最終の第7局も、相三間飛車から西山がうまく戦機をつかんだかに見えたが、強く攻め込めば有望な局面で、駒損を避けて引いたために受け止められ、逆に反撃されて西山の勝機はなくなった。
最後は自分の駒が玉の退路を塞いで敗れるという、およそ西山らしくない形で敗れ、タイトルを明け渡した。
里見は今回、女流棋界最高賞金(1500万円)のタイトルを手にしたことにより、タイトルを持たない男性のトップ棋士より獲得賞金が多くなるのは確実となった。
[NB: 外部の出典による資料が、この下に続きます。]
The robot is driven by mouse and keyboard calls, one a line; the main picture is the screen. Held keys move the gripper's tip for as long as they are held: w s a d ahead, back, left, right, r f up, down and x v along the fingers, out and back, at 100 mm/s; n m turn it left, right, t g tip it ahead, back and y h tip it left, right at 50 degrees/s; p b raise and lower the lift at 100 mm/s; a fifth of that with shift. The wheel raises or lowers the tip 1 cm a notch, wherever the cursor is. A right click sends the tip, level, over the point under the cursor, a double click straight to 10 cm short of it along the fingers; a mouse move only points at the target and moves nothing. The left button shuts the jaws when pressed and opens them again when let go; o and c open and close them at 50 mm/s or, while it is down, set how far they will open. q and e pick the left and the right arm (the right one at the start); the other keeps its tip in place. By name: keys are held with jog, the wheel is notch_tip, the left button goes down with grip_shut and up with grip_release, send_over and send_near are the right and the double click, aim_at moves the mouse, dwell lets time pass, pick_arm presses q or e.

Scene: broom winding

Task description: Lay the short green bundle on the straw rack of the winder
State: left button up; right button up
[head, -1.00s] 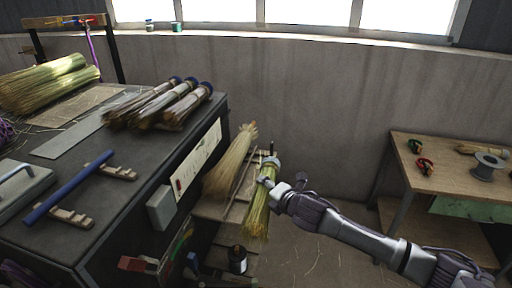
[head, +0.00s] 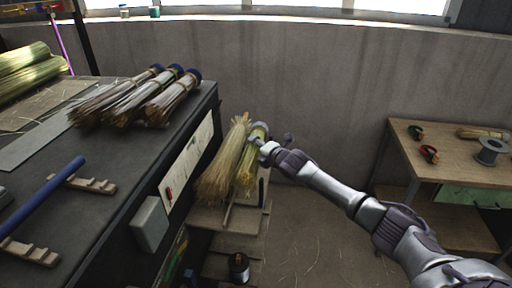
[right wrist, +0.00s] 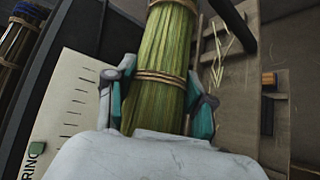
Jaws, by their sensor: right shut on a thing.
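My right gripper (head: 258,140) is shut on the short green bundle (head: 246,180), near the bundle's upper end. The bundle hangs steeply, just right of a longer tan straw bundle (head: 218,178). Both are over a low wooden rack (head: 238,221) with dark upright pegs, beside the dark bench. I cannot tell whether the green bundle touches the rack. In the right wrist view the fingers (right wrist: 160,95) lie on either side of the green bundle (right wrist: 165,55), which has brown ties around it. My left gripper is not in view.
The dark bench (head: 110,190) at left bears several tied bundles (head: 135,95) and a blue rod (head: 45,188) on notched wooden supports. A black container (head: 239,267) stands low in front. A wooden table (head: 440,160) with a spool (head: 490,150) is at right. Floor between is open.

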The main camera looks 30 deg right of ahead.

これをどのように処遇する(賞金ランキングなどで)のかを注目したい。
西山はこれで、タイトルは「女王」1つだけに後退し、里見の6冠に大差をつけられた形となった。
元々2人は立場が違っていて、里見は女流棋士でありながら奨励会にも在籍し、西山は奨励会員でスタートし、出場できる女流棋戦のみ出場していた。
西山はひと頃、許された「マイナビ女子オープン」「女流王座戦」「女流王将戦」のすべてでタイトルを奪取し、また三段リーグでも14勝4敗(普通なら上がれる成績)で次点を取るなど、里見より一歩先を進んでいると思われていた。
しかし里美は奨励会を退会し、女流一本で行くと決めてからは盛り返し、この白玲奪取で6冠。あと2つで8冠全冠制覇というところまできた。
とはいえ、残る2つのうちマイナビ女子オープンは、本戦の1回戦ですでに敗退。女流名人戦では次に西山と、挑戦者を賭けた大一番が待っていて、全冠制覇はそう簡単ではない。
抜かれた西山がどう巻き返すかが注目だが、ゴルフの女子プロの世界のように、次々と若いスターが現れない将棋界が残念だと思うのは、私だけではないはずだ。
■青野照市(あおの・てるいち) 1953年1月31日、静岡県焼津市生まれ。68年に4級で故廣津久雄九段門下に入る。74年に四段に昇段し、プロ棋士となる。94年に九段。A級通算11期。これまでに勝率第一位賞や連勝賞、升田幸三賞を獲得。将棋の国際普及にも努め、2011年に外務大臣表彰を受けた。13年から17年2月まで、日本将棋連盟専務理事を務めた。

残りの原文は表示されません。